WASHINGTON
Institutions offering distance education programs will better serve national policy goals of increasing college degree completion rates among Americans if accrediting and state licensing practices undergo streamlining on a coordinated national basis, said members of a leading national distance education coalition at its annual national strategy meeting Tuesday.
Members of the Presidents’ Forum, a distance education coalition representing 150 U.S. higher education institutions, along with federal administrators, state officials and national association executives, met in Washington during the organization’s daylong conference entitled “Aligning State Approval and Regional Accreditation for Online Postsecondary Institutions: A National Strategy.”
Dr. James L. Applegate, senior vice president for program development at the Lumina Foundation, said Presidents’ Forum institutions and others that offer distance education should be a vital component to the mix of higher education entities that will have to meet college completion goals set by President Barack Obama as well as the Lumina Foundation.
Obama earlier this year announced that his administration has begun efforts to restore the U.S. to the global leader in college degree completion by 2020. The U.S. ranked 12th in the world in 2006 among nations for college completion between 25- to 34-year-olds, according to the Organisation for Economic Co-operation and Development. The Indianapolis-based Lumina Foundation, a strong backer of distance education, has set a national goal of helping boost American college degree completion from roughly 40 percent to 60 percent.
“The mission of the Lumina Foundation is to dramatically increase the number of people with high quality post-secondary credentials by 2025. We remain focused in our commitment and our mission, particularly with adult learners, first-generation (students), students of color, and low-income students because those are the populations that we have to reach if we are going to achieve these goals and if we’re going to have anything like equity and a vibrant economy in this democracy,” Applegate told the Presidents’ Forum in a keynote address.
Michael Goldstein, a Washington-based attorney and expert on distance education regulation, said there’s been virtually no progress since 1983 when he and a number of higher education officials met to draw up state policy recommendations aimed at streamlining state licensing procedures for educational institutions offering distance education programs reaching students across state lines.
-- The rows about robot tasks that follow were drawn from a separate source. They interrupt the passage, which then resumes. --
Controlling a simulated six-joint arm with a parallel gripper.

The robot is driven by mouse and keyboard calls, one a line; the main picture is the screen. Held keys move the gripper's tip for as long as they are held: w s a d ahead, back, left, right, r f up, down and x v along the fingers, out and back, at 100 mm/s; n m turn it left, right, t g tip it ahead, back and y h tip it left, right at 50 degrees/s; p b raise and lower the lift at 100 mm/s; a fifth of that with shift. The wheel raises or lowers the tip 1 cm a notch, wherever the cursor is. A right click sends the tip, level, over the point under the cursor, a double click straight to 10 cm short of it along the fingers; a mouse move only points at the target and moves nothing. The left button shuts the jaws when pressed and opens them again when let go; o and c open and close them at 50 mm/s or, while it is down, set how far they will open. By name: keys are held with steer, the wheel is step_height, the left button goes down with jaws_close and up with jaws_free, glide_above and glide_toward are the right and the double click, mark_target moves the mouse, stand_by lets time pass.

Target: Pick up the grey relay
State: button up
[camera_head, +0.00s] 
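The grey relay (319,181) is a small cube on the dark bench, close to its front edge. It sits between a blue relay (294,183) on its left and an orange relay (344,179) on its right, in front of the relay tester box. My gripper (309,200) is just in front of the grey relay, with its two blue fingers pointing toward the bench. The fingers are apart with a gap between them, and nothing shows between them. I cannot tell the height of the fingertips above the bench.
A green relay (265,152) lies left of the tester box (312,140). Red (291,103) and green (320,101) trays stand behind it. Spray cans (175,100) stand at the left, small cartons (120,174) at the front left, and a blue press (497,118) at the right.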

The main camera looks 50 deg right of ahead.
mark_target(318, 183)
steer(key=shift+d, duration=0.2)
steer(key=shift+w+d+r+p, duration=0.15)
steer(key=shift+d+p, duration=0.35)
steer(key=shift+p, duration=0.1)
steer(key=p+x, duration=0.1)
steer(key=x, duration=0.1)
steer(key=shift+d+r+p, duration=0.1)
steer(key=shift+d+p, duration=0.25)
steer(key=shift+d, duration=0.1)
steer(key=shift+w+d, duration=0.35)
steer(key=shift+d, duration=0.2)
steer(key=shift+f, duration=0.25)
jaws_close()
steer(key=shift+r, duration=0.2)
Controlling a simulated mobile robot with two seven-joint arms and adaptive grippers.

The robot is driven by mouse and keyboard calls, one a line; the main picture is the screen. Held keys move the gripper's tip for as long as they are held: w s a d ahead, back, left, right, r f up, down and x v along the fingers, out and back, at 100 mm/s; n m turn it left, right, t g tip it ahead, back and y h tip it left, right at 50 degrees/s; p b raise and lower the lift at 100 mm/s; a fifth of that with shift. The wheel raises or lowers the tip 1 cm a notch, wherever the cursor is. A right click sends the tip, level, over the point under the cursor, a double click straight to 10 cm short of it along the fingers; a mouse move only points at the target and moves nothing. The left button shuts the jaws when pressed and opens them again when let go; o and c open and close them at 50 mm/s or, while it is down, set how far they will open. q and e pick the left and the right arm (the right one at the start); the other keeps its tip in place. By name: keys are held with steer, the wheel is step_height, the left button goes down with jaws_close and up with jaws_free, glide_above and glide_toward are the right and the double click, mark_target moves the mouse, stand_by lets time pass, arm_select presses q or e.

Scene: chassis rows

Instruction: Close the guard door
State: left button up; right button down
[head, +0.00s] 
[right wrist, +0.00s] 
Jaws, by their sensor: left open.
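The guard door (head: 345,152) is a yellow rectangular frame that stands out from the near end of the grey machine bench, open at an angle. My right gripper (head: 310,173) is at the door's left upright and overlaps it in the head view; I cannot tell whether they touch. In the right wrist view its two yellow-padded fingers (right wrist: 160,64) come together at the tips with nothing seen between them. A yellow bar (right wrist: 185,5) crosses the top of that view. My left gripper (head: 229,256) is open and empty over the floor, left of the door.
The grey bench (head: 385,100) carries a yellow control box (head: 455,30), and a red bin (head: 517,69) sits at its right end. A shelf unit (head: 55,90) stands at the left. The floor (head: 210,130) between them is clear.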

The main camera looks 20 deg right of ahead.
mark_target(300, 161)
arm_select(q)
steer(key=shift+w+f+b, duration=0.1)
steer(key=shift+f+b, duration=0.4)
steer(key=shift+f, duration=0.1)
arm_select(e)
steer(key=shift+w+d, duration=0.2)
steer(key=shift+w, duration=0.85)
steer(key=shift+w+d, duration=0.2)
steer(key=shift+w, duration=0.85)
“In 1983, the concern for institutions was a pedagogical one. It was whether broadcasting was a valid method in delivering higher education courses and it was a low number of schools involved. Online, however, has seen the exponential growth of distance education students,” Goldstein said.
Dr. John Ebersole, the president of Excelsior College, told Diverse there’s considerable need for national reform in state licensing and accrediting practices with online programs offered by institutions in one state and their programs reaching student in multiple states. Meeting attendees said online programs with multi-state enrollment require their institutions to expend costly efforts to meet licensing requirements on a state-by-state basis.
“The nation faces a crisis as (President Obama) has made very clear and as the speakers here this morning have made very clear. And if we’re going to respond to that crisis with a full range of action, we need to be thinking about ways of removing barriers not creating barriers,” Ebersole said.
“What we’re asking here today is not to be exempted from that oversight; what we’re asking for is to streamline the process. Let’s not do it differently 50 times. And in fact what we heard here today, and which concerns me probably the most, is that not only do I have to worry about 50 higher education boards,” Ebersole noted. “Because we have the largest nursing program in the country I have 50 nursing boards which I have to worry about.”
Excelsior College, a distance education institution based in Albany, N.Y., serves as the host institution for the Presidents’ Forum organization.